Ours is not a caravan of despair.
Come, even if you have broken your vow a thousand times.
Come, Come yet again. Come.
However, in Sufi poetry, love is not another emotion or an attitude to be adorned. It is deeply rooted in metaphysics, Islamic sacred sources and philosophy of cosmic pluralism. God says “I was a Hidden treasure so I loved to be known. Hence, I created the creatures.” Rumi describes the act of creation as an emanation of God’s self-love,
The creatures are set in motion by love,
love by God in all eternity –
The wind dances because of the spheres,
the trees because of the wind.
Therefore, the creation is always into the motion to express its love. It is the love to fellow humans that closes gap between God and human (Chittick, 2007). Therefore, pluralistic attitude blooms through the love of God and seeing everything as part of God’s greatest being.
IHSAN AND PLURALISTIC PRACTICES
Ihsan is therefore quality of being good and beautiful or to do and make beautiful.
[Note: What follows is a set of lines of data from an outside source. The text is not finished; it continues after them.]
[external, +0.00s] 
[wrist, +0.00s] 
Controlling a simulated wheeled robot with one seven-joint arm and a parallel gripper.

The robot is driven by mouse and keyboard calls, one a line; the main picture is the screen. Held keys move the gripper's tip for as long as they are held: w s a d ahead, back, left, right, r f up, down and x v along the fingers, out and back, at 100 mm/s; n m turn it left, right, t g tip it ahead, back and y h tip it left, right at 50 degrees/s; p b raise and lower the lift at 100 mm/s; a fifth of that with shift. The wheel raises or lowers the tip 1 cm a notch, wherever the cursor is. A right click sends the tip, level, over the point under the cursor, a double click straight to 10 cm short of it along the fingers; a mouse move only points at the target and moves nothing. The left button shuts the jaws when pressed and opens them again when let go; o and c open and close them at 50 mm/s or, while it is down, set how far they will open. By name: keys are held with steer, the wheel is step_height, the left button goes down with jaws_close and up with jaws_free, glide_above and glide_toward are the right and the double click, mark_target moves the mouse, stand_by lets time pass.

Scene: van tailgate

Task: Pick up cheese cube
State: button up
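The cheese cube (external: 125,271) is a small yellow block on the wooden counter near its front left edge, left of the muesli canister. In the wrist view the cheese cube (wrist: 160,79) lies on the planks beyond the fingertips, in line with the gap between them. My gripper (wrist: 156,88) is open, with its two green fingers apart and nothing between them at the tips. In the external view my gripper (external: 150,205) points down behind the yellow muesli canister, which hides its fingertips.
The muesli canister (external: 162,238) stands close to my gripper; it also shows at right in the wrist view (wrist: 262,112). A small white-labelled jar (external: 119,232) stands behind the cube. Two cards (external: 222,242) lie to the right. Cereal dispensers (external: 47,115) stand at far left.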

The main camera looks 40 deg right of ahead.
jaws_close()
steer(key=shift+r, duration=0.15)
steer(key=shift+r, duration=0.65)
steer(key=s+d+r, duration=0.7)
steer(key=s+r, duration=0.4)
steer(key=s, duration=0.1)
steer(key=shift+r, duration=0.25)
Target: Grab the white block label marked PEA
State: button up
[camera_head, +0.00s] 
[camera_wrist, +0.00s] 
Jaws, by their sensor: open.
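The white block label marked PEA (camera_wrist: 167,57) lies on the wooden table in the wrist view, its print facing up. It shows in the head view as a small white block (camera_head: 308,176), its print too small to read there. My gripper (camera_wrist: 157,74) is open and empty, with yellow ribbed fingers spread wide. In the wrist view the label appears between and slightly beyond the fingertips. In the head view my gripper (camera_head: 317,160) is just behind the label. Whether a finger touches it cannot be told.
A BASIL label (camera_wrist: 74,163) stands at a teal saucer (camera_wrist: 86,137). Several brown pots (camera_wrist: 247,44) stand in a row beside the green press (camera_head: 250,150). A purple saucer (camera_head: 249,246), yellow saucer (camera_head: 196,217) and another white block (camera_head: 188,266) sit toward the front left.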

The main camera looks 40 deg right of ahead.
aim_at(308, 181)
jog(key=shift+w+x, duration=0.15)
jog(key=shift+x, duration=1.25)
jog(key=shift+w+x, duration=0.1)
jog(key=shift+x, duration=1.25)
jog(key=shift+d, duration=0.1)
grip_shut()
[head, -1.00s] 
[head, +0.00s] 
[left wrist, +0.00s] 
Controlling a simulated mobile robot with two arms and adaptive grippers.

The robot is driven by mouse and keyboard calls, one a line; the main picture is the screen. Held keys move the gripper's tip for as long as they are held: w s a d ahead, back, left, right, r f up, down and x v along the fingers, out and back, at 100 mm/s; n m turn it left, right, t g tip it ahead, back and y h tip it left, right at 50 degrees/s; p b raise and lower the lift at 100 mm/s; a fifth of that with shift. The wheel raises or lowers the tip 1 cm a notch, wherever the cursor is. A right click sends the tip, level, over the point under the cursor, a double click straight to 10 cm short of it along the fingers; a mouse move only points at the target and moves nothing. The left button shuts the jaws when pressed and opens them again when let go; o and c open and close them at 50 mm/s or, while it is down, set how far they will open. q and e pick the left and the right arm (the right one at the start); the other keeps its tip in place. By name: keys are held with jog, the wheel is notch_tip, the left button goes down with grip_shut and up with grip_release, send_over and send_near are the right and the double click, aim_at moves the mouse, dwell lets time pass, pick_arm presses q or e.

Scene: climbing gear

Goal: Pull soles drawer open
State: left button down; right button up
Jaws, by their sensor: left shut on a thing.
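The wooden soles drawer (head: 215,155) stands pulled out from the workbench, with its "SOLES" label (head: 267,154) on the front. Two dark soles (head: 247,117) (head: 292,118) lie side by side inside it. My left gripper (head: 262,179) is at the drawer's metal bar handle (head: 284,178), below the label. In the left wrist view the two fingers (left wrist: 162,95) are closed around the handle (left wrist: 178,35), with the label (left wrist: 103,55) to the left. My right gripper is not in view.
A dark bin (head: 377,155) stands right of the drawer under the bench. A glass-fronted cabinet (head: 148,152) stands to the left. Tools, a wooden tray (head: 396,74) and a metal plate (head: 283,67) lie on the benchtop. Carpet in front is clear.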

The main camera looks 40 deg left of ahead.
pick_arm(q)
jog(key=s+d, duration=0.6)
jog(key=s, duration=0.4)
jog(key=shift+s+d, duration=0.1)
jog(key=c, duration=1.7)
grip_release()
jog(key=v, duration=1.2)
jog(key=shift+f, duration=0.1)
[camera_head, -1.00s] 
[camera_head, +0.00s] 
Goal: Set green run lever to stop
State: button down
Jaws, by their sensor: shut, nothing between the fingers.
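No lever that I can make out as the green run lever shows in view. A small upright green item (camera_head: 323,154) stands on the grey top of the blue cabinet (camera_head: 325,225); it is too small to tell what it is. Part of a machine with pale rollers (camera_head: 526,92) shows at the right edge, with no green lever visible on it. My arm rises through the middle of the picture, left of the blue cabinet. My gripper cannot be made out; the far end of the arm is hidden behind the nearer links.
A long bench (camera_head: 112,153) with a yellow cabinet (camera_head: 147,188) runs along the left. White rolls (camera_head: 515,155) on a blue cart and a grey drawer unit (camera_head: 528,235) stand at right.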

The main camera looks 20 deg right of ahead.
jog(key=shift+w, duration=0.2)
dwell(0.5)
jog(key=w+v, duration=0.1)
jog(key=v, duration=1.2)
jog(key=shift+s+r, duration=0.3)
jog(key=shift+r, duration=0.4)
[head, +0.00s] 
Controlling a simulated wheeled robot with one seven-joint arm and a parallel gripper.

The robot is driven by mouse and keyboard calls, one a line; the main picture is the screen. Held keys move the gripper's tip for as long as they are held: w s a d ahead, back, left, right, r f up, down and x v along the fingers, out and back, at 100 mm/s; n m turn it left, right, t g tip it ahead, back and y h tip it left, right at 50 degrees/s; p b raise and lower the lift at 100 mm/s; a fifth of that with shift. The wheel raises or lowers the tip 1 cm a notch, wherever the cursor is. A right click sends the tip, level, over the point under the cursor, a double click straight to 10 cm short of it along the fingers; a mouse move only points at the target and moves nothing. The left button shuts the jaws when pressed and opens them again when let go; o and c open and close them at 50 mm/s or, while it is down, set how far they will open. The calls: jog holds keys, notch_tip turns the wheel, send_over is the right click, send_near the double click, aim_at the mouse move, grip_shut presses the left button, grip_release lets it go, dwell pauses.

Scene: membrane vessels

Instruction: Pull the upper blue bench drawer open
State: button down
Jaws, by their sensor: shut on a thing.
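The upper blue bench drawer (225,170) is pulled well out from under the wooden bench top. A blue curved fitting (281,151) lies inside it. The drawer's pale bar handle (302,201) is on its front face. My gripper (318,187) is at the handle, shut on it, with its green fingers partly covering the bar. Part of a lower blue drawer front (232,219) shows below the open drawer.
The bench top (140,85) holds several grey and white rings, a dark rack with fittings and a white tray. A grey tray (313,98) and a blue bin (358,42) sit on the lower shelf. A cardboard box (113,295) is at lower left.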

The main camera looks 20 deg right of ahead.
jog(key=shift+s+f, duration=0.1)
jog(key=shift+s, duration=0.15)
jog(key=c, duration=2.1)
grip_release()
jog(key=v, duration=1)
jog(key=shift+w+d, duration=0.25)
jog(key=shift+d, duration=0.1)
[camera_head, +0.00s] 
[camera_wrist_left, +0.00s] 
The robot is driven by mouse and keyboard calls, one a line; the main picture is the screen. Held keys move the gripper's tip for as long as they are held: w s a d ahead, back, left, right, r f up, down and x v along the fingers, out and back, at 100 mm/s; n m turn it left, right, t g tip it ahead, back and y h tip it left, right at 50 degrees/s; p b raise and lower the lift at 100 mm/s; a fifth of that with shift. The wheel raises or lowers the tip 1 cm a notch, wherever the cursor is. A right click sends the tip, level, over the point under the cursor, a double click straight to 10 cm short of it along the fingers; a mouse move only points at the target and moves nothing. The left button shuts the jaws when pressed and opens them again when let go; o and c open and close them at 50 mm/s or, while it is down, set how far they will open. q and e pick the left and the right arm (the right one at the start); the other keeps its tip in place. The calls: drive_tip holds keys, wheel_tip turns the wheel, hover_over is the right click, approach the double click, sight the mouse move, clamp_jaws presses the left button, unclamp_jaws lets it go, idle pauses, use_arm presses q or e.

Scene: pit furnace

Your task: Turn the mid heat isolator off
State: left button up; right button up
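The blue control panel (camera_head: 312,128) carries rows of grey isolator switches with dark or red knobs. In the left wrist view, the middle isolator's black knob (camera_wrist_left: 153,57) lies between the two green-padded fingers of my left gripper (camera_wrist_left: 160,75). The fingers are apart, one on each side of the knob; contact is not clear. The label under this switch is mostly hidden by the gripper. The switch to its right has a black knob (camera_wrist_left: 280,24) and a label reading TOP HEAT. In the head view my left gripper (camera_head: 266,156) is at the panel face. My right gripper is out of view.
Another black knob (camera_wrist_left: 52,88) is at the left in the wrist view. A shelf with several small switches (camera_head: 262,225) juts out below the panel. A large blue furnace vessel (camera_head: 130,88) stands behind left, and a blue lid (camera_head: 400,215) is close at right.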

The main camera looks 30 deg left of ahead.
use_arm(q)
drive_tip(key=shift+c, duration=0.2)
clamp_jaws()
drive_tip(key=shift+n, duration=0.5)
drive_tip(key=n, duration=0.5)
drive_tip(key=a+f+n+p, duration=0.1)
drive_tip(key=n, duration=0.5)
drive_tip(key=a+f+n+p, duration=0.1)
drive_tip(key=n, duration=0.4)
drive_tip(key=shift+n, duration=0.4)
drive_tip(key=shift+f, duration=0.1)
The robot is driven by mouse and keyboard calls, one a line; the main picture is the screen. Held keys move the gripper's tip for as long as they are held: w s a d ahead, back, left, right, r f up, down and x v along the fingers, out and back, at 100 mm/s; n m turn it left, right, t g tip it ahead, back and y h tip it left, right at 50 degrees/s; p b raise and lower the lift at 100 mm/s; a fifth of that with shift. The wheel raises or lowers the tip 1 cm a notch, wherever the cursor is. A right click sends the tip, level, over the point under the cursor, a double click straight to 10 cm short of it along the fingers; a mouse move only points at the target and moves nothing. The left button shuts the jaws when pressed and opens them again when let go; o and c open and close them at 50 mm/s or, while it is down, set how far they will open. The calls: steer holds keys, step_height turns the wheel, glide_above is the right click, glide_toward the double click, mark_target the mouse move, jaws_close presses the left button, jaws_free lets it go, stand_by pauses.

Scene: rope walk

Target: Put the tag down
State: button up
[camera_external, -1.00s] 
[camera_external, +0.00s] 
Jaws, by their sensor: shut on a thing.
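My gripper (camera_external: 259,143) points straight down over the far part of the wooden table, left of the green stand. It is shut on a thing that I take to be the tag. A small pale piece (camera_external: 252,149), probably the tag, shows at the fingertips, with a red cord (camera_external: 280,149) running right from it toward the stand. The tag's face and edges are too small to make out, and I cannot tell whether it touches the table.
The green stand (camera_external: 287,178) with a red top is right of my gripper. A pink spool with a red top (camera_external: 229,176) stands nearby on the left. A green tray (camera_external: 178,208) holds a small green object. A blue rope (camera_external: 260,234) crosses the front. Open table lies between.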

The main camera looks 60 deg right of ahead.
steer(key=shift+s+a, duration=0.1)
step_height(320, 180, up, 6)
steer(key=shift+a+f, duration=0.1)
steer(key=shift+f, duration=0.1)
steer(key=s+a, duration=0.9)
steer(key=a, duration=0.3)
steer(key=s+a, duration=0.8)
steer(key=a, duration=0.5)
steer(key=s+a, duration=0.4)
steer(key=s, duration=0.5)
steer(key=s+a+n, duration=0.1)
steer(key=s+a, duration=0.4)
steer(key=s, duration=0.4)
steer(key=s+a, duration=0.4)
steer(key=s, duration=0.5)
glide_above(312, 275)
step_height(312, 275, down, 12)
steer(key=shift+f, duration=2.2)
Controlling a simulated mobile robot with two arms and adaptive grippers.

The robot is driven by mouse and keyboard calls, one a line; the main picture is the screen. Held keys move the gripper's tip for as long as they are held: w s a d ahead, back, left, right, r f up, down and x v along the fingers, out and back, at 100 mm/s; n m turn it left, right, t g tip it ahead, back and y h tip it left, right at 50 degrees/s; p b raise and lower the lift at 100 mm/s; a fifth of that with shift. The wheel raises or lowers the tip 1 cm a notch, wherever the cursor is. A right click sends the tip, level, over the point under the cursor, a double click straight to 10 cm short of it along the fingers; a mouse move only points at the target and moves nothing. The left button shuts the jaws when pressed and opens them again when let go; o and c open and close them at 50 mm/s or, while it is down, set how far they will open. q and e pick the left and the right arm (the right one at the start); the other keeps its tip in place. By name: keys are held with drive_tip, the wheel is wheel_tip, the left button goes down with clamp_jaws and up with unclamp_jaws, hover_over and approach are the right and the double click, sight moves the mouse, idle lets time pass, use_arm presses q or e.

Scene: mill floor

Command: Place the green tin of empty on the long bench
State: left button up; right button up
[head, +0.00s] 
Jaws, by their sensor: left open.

Quran also advises that “Do what is beautiful. God loves those who do what is beautiful.” (2:195) Sufis ground themselves in Hadith Gabriel in which Prophet Muhammad explains, Ihsan is “to worship God as if you see Him, for if you do not see Him, He sees you.”
In the trance of love and a constant effort to do the beautiful, one does not remain cognizant of the bounties of heaven and fire of hell for him/herself, how would that person be judgmental about others. In this complete submission, “recitation of the Koran gave rise to the arts of the voice, copying the Koran gave rise to the arts of the pen, and embodying the Koran gave rise to the arts of the ritual environment” (Murata & Chittick, 1996, p.298)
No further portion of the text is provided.